_Saved entries_.
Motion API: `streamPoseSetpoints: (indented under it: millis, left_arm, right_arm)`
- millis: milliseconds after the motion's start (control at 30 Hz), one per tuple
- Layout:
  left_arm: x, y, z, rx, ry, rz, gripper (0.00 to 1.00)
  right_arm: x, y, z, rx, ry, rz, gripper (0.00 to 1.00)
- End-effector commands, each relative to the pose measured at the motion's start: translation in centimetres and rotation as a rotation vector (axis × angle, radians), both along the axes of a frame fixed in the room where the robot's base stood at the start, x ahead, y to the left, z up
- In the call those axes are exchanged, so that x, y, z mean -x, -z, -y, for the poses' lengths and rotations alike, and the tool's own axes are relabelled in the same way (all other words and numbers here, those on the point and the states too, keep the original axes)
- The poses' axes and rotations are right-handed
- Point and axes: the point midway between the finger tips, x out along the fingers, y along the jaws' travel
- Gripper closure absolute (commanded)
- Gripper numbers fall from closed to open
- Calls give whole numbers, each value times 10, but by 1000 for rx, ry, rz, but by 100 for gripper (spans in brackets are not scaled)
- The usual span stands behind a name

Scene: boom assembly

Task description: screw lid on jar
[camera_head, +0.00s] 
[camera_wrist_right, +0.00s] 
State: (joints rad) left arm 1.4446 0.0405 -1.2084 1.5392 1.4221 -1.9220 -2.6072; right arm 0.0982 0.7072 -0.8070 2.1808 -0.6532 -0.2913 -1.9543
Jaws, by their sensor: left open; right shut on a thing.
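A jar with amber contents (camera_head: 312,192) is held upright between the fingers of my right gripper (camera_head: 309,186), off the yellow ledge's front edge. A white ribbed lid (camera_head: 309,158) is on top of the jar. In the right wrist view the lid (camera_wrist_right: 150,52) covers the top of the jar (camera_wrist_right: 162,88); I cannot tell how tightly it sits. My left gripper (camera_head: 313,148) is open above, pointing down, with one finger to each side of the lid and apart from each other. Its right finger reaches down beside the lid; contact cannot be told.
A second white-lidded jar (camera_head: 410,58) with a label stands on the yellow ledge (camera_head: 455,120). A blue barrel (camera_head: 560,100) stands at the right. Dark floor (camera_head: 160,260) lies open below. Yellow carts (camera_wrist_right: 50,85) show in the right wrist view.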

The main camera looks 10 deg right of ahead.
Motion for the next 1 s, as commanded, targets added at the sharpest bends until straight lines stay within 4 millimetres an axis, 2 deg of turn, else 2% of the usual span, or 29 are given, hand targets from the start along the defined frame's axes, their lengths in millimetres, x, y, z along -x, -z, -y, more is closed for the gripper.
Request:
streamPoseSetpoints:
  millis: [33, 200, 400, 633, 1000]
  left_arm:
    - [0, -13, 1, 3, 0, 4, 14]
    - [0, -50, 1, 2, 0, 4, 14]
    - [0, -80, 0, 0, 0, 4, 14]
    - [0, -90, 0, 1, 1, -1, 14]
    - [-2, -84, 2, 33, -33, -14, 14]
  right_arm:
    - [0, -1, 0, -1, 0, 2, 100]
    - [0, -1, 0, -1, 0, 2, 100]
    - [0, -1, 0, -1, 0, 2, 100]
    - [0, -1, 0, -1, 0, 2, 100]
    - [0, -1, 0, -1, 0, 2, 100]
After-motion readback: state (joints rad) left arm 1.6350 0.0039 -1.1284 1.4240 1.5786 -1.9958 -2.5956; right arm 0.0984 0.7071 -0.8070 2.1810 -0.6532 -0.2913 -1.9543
==
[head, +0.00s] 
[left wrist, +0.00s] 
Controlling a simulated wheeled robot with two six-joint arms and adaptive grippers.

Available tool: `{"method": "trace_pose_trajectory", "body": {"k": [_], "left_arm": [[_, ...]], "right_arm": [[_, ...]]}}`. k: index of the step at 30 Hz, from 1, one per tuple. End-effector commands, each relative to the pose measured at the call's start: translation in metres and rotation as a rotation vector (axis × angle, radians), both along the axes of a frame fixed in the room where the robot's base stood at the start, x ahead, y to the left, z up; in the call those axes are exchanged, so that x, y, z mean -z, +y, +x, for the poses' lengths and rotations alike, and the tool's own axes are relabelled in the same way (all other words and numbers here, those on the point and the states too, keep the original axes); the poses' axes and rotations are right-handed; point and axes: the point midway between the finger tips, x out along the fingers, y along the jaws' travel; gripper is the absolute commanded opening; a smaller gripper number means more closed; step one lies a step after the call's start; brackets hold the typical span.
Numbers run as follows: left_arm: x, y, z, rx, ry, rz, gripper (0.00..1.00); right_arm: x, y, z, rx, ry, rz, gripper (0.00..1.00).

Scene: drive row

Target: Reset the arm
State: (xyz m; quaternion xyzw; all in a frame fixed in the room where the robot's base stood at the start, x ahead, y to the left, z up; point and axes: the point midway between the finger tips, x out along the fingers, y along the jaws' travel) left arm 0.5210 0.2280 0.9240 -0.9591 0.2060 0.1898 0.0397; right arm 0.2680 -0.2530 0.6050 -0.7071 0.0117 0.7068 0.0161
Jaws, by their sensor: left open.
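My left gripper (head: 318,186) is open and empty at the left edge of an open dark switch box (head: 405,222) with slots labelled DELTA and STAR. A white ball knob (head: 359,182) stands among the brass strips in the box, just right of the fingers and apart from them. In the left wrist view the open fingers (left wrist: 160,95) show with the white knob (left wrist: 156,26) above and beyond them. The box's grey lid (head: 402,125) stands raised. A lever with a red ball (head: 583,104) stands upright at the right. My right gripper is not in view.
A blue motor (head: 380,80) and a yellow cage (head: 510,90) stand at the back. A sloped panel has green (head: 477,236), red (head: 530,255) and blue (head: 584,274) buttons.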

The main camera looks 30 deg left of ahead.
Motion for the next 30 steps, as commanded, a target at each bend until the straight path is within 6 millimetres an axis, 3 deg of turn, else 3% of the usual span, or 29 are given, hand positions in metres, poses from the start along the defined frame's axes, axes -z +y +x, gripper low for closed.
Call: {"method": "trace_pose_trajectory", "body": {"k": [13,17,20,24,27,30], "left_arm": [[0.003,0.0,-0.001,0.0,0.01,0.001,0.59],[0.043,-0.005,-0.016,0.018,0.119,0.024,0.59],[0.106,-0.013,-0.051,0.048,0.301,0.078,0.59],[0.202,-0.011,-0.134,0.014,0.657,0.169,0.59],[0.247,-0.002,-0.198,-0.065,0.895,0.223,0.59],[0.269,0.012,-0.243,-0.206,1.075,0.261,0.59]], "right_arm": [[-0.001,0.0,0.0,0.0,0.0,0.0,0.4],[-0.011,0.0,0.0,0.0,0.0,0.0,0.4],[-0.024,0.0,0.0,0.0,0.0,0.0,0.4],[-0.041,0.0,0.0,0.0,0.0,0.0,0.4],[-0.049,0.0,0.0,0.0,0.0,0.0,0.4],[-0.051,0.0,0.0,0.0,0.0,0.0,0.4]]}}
--
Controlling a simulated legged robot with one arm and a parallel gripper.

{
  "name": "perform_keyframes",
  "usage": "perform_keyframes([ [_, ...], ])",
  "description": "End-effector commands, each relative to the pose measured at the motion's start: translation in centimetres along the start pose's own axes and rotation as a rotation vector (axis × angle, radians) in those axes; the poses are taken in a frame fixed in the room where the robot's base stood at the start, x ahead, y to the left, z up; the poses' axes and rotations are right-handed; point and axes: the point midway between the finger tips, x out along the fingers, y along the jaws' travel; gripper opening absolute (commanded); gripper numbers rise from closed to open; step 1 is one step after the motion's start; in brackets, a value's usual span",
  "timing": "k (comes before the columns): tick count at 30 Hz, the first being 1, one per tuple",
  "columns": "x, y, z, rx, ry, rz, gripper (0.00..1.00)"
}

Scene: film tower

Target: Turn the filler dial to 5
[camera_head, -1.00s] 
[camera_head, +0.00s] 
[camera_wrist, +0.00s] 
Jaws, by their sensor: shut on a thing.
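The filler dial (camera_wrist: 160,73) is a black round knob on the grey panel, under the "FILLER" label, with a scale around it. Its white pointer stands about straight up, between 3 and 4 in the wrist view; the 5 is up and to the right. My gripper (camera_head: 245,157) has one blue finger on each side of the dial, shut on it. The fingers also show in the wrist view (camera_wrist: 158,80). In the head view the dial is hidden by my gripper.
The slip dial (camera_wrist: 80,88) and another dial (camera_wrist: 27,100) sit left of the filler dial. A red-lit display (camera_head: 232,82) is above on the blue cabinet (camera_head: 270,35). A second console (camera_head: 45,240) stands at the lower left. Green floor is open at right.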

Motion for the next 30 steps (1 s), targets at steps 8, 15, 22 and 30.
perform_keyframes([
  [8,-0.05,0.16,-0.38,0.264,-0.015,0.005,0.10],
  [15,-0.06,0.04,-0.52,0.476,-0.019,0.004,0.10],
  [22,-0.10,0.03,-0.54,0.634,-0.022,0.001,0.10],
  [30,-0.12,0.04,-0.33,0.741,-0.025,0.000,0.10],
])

_Exercise objective_. Pull out each line of the entries that contains "millimetres".

_Exercise answer_.
Motion for the next 1 s, as commanded, targets added at the sharpest bends until straight lines stay within 4 millimetres an axis, 2 deg of turn, else 2% of the usual span, or 29 are given, hand targets from the start along the defined frame's axes, their lengths in millimetres, x, y, z along -x, -z, -y, more is closed for the gripper.
Motion for the next 30 steps, as commanded, a target at each bend until the straight path is within 6 millimetres an axis, 3 deg of turn, else 3% of the usual span, or 29 are given, hand positions in metres, poses from the start along the defined frame's axes, axes -z +y +x, gripper low for closed.

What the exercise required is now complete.